Items:
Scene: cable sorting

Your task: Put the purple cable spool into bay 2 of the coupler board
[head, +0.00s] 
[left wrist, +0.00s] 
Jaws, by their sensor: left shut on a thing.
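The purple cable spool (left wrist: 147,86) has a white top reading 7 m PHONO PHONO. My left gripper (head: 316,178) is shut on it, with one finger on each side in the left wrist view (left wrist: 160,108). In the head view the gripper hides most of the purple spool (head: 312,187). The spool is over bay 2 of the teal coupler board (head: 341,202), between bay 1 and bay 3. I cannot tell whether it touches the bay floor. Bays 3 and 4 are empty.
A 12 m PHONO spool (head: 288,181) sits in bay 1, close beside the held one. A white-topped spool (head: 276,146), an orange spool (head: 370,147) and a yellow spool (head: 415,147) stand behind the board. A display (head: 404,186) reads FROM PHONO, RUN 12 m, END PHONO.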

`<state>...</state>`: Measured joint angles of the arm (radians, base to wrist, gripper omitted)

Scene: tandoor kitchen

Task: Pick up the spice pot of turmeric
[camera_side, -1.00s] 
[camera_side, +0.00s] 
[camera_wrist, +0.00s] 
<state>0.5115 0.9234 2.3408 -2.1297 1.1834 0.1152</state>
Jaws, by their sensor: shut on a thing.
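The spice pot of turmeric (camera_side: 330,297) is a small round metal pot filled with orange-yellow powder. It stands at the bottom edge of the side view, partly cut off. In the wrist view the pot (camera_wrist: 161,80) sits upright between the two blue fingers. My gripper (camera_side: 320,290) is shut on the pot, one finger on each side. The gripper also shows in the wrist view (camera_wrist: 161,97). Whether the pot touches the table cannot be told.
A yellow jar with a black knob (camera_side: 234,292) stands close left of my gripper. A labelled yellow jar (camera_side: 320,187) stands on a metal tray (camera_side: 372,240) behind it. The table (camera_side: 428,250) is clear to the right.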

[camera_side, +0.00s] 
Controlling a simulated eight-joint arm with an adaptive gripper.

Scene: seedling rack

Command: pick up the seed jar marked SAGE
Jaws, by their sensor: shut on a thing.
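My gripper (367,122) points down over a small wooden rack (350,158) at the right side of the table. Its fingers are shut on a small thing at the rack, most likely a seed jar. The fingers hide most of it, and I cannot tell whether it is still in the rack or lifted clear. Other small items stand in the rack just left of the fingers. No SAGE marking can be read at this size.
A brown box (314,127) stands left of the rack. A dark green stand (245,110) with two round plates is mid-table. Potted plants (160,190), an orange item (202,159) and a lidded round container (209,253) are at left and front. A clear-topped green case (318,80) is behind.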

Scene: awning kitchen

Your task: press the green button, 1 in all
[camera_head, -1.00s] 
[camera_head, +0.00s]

Given instruction:
Return every line containing "joint".

Solution for this task:
`<state>...</state>`: Measured joint angles of the arm (radians, base to wrist, gripper omitted)
Controlling a simulated eight-joint arm with an adaptive gripper.

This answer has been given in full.